In these parts of Thailand, life is slow and simple. It crawls, with only Vespa’s flying by constantly. The air is clean and the temperature is pleasant. Many of the old wooden teak houses, often on stilts, are still in use and green hidden gardens with ancient trees can be found where least expected. Trees are never chopped. While in any other country trees are chopped by the dozens to make place for stupidities like some extra parking lots or ice cream stands, here, when space is needed for, say, a shed, it is simply built around the tree. Sacred trees are wrapped in orange cloth. Monks too. They carry their begging basket and bald head leisurely from temple to monastery to temple. No hurries. Aging aristocratic Western ladies spend days in yoga pose worshipping the Buddha in hope for nirvana. Local men spend all day each day fishing in the omnipresent river Ping where the kingfisher rules and swallows perform and the tropic mountains are always near. Cars stop when pedestrians want to cross the road. Old men pumping on the peddles of their tricycles will get you anywhere, given enough time. Tuktuks get you there a lot faster and songthaews will get you beyond that. Vespas swirl between modern pickup trucks and old time Beatles. The town buzzes and has a healthy heartbeat that attracts many visitors. Of those, you’ll find that most fit in 3 categories: young teachers working in China looking for some sunny downtime, retired hippies (and in case you ever wondered what had happened with all those hippies that once roamed the earth and seemed to have suddenly vanished like the early Neanderthals before them, well, rest assured, they’re all here) still looking for their dream of 50 years ago. The third group are retired Swiss, and I’m still not clear what they are looking for.

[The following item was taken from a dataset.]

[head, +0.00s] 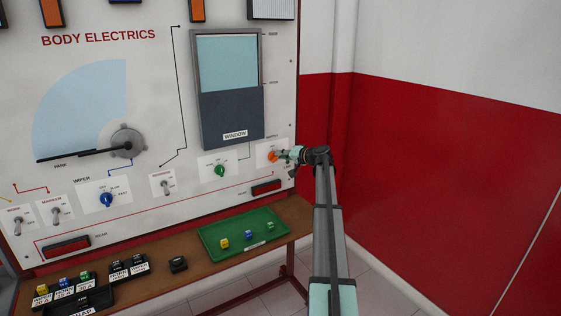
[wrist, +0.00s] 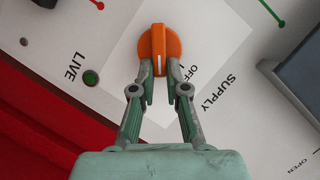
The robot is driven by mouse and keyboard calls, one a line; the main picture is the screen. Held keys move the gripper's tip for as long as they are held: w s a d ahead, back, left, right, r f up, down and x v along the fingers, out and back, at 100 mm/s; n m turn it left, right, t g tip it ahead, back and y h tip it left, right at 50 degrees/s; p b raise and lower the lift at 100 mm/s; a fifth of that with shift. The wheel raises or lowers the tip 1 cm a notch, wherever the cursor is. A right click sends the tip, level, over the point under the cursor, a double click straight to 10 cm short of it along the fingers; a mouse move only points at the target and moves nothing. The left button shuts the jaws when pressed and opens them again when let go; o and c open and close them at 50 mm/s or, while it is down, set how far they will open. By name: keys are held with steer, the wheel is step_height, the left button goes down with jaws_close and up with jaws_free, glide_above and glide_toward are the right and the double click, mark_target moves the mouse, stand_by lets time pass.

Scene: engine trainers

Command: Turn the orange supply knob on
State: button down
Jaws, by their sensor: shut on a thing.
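The orange supply knob (head: 272,157) sits on a white label plate at the lower right of the body electrics panel. In the wrist view the orange knob (wrist: 158,42) has a raised ridge running up and down the picture. My gripper (head: 280,156) reaches it from the right. In the wrist view my gripper's fingers (wrist: 159,69) are shut on the knob's ridge, one on each side. The words SUPPLY and OFF show beside the knob, OFF partly covered by a finger. No ON mark is visible.
A dark green LIVE lamp (wrist: 91,78) is left of the knob in the wrist view. A green knob (head: 219,170) and the window display (head: 230,118) are close by. A green tray (head: 210,243) lies on the shelf below. A red and white wall (head: 440,150) stands at right.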

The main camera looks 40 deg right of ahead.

Trying to get the answer, I had a talk with a retired traveler from Switzerland. Retired from work, that is. Each year he tours South East Asian countries, apart from a short month in Switzerland. He loves to travel but isn’t much impressed by today’s fellow travelers. A long what-has-the-world-Um-Gottes-willen-become monologue followed and I wasn’t sure what to say. Nor was I expected to, since he was perfectly content doing all the talking. I only had to give a nod here and a response there. I lost interest, though, checked my emails, send a message and realized with much delight how easy it was to multitask while listening to crumbling old Swiss men. But when he complained about those unadventurous travelers now a days whom were always busy with those electronic things and not connecting like we did in our days, I no longer felt the need to know why he had come to Thailand and, instead, was more curious to learn of his departure plans.
Cabbage and Condoms
Stirred by what we learned in Cabbage and Condoms, we planned a 2-day trekking trip. “A traditional scorpion-tail boat will slowly bring you up the Kok river to an old Karen village where elephants would await you on which you will ride to the next village. From there, a long walk through the jungle will bring you to the first Lahu village, where you will set up camp with the local tribe, etc., etc., etc.” Adventure pur sang! -if you believe the promotion folder. As we did, for just a short while.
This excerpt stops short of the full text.